--- Begin DATA PROVIDED ---
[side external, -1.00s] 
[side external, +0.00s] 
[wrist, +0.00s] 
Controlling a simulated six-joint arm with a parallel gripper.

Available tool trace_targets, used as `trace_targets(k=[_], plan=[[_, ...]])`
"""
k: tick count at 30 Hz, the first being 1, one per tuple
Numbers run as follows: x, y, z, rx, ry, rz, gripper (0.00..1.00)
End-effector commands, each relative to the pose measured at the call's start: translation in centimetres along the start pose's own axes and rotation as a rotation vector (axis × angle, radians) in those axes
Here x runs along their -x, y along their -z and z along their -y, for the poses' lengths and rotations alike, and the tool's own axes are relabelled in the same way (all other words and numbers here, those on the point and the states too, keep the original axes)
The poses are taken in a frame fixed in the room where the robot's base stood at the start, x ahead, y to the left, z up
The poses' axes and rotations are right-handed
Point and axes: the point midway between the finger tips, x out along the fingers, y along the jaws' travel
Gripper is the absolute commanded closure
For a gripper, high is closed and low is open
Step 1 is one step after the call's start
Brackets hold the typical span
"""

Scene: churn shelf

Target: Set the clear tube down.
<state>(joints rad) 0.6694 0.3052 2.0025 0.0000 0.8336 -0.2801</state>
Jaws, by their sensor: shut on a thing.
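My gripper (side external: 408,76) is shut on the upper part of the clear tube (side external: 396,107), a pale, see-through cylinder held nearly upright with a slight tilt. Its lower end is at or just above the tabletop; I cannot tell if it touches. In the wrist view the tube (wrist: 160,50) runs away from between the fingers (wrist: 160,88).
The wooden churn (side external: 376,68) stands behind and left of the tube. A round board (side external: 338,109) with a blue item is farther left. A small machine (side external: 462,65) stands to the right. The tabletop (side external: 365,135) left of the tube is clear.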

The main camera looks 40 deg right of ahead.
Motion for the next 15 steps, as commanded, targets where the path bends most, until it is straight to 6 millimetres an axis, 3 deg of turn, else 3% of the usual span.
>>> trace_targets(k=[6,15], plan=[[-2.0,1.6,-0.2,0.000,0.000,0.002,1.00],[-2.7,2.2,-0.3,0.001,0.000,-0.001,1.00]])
--- End DATA PROVIDED ---
THE TASK:
Starting at the line that holds "Point and axes: the", copy each line exactly and stop after the line that holds "<state>(joints rad) 0.6694".

FINAL ANSWER:
Point and axes: the point midway between the finger tips, x out along the fingers, y along the jaws' travel
Gripper is the absolute commanded closure
For a gripper, high is closed and low is open
Step 1 is one step after the call's start
Brackets hold the typical span
"""

Scene: churn shelf

Target: Set the clear tube down.
<state>(joints rad) 0.6694 0.3052 2.0025 0.0000 0.8336 -0.2801</state>

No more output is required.